### WHAT IS EXPECTED
Reproduce the entries word for word, and omit any picture you find in them.
****************
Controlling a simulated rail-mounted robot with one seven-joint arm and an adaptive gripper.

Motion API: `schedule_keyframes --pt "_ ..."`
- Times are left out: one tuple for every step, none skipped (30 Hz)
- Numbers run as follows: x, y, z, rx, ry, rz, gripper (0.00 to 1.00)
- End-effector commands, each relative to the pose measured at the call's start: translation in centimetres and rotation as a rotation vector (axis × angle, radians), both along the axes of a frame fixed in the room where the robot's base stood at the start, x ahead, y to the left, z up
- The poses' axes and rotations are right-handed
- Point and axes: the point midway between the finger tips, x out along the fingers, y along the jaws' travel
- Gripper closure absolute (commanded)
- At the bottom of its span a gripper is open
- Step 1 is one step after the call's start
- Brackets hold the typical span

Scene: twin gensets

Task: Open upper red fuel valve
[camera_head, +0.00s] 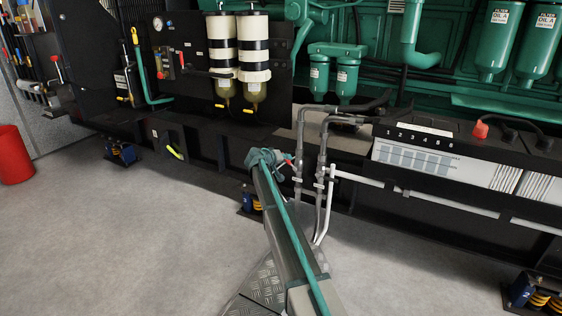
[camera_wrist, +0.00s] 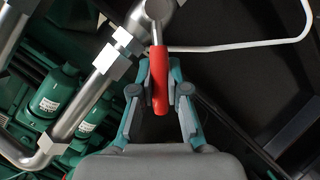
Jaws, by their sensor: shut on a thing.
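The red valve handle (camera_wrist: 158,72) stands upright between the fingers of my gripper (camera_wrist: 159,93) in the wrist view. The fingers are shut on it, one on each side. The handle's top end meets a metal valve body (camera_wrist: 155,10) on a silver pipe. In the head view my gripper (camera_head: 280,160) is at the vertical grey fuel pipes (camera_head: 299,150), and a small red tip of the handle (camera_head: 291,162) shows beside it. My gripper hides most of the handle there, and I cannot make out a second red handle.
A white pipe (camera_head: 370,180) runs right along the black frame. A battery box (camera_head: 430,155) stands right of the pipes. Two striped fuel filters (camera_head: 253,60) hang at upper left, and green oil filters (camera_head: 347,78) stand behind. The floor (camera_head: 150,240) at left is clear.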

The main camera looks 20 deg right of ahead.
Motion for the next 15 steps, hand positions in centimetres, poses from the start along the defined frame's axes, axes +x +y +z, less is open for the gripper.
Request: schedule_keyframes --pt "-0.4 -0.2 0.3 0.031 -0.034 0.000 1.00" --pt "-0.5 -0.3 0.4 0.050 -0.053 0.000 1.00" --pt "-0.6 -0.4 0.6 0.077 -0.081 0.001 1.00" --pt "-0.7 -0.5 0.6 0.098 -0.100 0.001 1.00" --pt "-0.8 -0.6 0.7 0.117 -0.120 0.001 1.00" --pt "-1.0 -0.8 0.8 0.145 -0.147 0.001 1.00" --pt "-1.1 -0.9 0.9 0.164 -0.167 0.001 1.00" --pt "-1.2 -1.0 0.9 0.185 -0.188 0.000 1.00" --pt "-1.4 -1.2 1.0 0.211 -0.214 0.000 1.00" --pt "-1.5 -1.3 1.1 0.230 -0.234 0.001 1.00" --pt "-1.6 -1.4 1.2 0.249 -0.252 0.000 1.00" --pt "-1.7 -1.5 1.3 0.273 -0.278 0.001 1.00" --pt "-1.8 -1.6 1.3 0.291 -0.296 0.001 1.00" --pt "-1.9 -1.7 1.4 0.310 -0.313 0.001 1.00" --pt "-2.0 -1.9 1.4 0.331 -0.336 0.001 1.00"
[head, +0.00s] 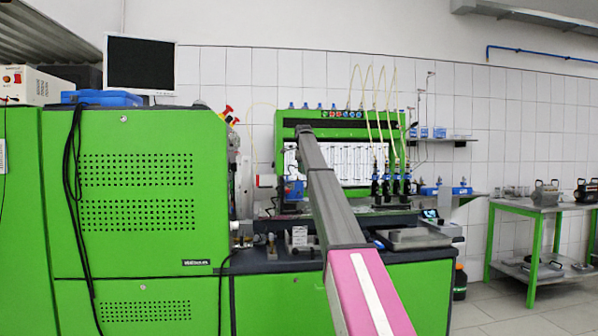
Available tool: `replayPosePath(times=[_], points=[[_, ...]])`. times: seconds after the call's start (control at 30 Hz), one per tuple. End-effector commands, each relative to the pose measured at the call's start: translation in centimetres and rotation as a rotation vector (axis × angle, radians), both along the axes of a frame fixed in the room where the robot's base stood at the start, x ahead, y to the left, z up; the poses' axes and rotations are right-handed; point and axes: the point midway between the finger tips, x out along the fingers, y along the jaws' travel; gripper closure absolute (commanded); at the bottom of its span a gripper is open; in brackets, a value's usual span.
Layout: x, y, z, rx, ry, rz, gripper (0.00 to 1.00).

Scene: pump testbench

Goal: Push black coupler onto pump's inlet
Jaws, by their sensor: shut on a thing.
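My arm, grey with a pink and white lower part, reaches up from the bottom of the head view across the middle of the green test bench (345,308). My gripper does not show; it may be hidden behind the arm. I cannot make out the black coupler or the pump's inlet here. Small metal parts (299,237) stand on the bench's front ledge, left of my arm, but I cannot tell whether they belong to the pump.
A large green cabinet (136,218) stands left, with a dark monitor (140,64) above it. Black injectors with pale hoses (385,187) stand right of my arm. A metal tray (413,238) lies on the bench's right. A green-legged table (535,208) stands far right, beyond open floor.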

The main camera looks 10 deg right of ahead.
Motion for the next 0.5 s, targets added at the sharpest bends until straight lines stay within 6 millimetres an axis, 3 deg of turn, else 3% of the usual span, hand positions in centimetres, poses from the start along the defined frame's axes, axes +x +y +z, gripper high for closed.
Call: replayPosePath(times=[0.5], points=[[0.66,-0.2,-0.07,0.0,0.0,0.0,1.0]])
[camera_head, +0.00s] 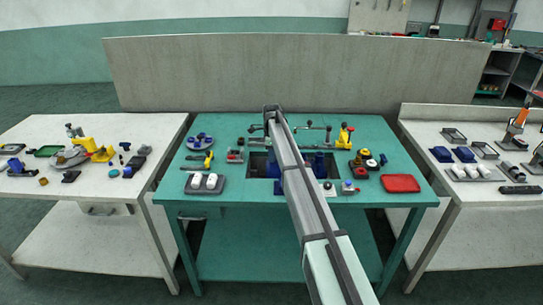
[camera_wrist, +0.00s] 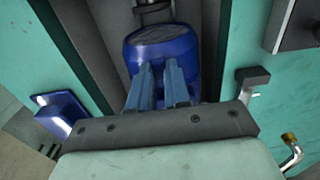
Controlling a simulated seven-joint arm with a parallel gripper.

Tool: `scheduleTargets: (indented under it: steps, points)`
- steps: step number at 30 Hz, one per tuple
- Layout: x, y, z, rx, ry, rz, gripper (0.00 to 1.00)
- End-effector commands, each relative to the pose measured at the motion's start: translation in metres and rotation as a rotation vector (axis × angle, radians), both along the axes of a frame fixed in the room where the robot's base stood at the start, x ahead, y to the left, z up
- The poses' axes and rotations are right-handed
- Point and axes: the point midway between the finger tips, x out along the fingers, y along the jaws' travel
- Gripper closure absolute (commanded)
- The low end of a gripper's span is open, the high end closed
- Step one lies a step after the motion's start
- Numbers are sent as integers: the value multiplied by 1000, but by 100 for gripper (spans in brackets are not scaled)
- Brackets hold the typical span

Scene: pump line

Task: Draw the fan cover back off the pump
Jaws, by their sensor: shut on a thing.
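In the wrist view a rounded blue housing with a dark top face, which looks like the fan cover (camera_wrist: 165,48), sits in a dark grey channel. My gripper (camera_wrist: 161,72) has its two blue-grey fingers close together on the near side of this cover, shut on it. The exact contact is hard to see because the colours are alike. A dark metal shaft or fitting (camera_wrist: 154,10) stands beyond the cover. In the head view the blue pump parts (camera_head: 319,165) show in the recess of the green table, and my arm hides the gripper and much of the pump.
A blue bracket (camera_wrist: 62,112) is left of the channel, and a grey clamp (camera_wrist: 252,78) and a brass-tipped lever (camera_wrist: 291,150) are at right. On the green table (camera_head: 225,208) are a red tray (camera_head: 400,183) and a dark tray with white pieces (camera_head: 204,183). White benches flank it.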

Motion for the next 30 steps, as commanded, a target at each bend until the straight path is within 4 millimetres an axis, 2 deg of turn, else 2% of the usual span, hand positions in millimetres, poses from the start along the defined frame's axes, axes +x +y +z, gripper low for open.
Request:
****************
### SOLUTION FOR THIS EXERCISE
Controlling a simulated rail-mounted robot with one seven-joint arm and an adaptive gripper.

Motion API: `schedule_keyframes --pt "_ ..."`
- Times are left out: one tuple for every step, none skipped (30 Hz)
- Numbers run as follows: x, y, z, rx, ry, rz, gripper (0.00 to 1.00)
- End-effector commands, each relative to the pose measured at the call's start: translation in centimetres and rotation as a rotation vector (axis × angle, radians), both along the axes of a frame fixed in the room where the robot's base stood at the start, x ahead, y to the left, z up
- The poses' axes and rotations are right-handed
- Point and axes: the point midway between the finger tips, x out along the fingers, y along the jaws' travel
- Gripper closure absolute (commanded)
- At the bottom of its span a gripper is open
- Step 1 is one step after the call's start
- Brackets hold the typical span

Scene: twin gensets

Task: Open upper red fuel valve
[camera_head, +0.00s] 
[camera_wrist, +0.00s] 
Jaws, by their sensor: shut on a thing.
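The red valve handle (camera_wrist: 158,72) stands upright between the fingers of my gripper (camera_wrist: 159,93) in the wrist view. The fingers are shut on it, one on each side. The handle's top end meets a metal valve body (camera_wrist: 155,10) on a silver pipe. In the head view my gripper (camera_head: 280,160) is at the vertical grey fuel pipes (camera_head: 299,150), and a small red tip of the handle (camera_head: 291,162) shows beside it. My gripper hides most of the handle there, and I cannot make out a second red handle.
A white pipe (camera_head: 370,180) runs right along the black frame. A battery box (camera_head: 430,155) stands right of the pipes. Two striped fuel filters (camera_head: 253,60) hang at upper left, and green oil filters (camera_head: 347,78) stand behind. The floor (camera_head: 150,240) at left is clear.

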The main camera looks 20 deg right of ahead.
Motion for the next 15 steps, hand positions in centimetres, poses from the start along the defined frame's axes, axes +x +y +z, less is open for the gripper.
Request: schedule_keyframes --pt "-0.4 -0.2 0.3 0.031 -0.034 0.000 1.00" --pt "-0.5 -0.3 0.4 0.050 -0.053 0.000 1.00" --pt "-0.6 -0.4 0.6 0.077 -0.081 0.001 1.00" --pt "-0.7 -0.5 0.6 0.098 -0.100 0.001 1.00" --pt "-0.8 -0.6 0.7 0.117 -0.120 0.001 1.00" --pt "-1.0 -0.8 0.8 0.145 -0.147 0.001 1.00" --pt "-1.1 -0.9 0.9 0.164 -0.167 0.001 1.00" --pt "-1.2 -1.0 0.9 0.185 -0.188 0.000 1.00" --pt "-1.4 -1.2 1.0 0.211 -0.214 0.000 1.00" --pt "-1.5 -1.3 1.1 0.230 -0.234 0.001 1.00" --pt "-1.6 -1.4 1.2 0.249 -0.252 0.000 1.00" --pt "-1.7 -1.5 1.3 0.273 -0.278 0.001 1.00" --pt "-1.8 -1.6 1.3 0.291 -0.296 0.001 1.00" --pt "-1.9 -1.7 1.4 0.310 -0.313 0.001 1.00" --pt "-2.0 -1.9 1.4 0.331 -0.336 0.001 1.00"
[head, +0.00s] 
Available tool: `replayPosePath(times=[_], points=[[_, ...]])`. times: seconds after the call's start (control at 30 Hz), one per tuple. End-effector commands, each relative to the pose measured at the call's start: translation in centimetres and rotation as a rotation vector (axis × angle, radians), both along the axes of a frame fixed in the room where the robot's base stood at the start, x ahead, y to the left, z up; the poses' axes and rotations are right-handed; point and axes: the point midway between the finger tips, x out along the fingers, y along the jaws' travel; gripper closure absolute (commanded); at the bottom of its span a gripper is open; in brackets, a value's usual span.
Layout: x, y, z, rx, ry, rz, gripper (0.00 to 1.00).

Scene: pump testbench

Goal: Push black coupler onto pump's inlet
Jaws, by their sensor: shut on a thing.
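My arm, grey with a pink and white lower part, reaches up from the bottom of the head view across the middle of the green test bench (345,308). My gripper does not show; it may be hidden behind the arm. I cannot make out the black coupler or the pump's inlet here. Small metal parts (299,237) stand on the bench's front ledge, left of my arm, but I cannot tell whether they belong to the pump.
A large green cabinet (136,218) stands left, with a dark monitor (140,64) above it. Black injectors with pale hoses (385,187) stand right of my arm. A metal tray (413,238) lies on the bench's right. A green-legged table (535,208) stands far right, beyond open floor.

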The main camera looks 10 deg right of ahead.
Motion for the next 0.5 s, targets added at the sharpest bends until straight lines stay within 6 millimetres an axis, 3 deg of turn, else 3% of the usual span, hand positions in centimetres, poses from the start along the defined frame's axes, axes +x +y +z, gripper high for closed.
Call: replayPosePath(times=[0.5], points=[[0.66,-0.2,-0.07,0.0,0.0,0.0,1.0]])
[camera_head, +0.00s] 
[camera_wrist, +0.00s] 
Controlling a simulated seven-joint arm with a parallel gripper.

Tool: `scheduleTargets: (indented under it: steps, points)`
- steps: step number at 30 Hz, one per tuple
- Layout: x, y, z, rx, ry, rz, gripper (0.00 to 1.00)
- End-effector commands, each relative to the pose measured at the motion's start: translation in metres and rotation as a rotation vector (axis × angle, radians), both along the axes of a frame fixed in the room where the robot's base stood at the start, x ahead, y to the left, z up
- The poses' axes and rotations are right-handed
- Point and axes: the point midway between the finger tips, x out along the fingers, y along the jaws' travel
- Gripper closure absolute (commanded)
- The low end of a gripper's span is open, the high end closed
- Step one lies a step after the motion's start
- Numbers are sent as integers: the value multiplied by 1000, but by 100 for gripper (spans in brackets are not scaled)
- Brackets hold the typical span

Scene: pump line

Task: Draw the fan cover back off the pump
Jaws, by their sensor: shut on a thing.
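In the wrist view a rounded blue housing with a dark top face, which looks like the fan cover (camera_wrist: 165,48), sits in a dark grey channel. My gripper (camera_wrist: 161,72) has its two blue-grey fingers close together on the near side of this cover, shut on it. The exact contact is hard to see because the colours are alike. A dark metal shaft or fitting (camera_wrist: 154,10) stands beyond the cover. In the head view the blue pump parts (camera_head: 319,165) show in the recess of the green table, and my arm hides the gripper and much of the pump.
A blue bracket (camera_wrist: 62,112) is left of the channel, and a grey clamp (camera_wrist: 252,78) and a brass-tipped lever (camera_wrist: 291,150) are at right. On the green table (camera_head: 225,208) are a red tray (camera_head: 400,183) and a dark tray with white pieces (camera_head: 204,183). White benches flank it.

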Motion for the next 30 steps, as commanded, a target at each bend until the straight path is within 4 millimetres an axis, 2 deg of turn, else 2% of the usual span, hand positions in millimetres, poses from the start along the defined frame's axes, axes +x +y +z, gripper low for open.
Request:

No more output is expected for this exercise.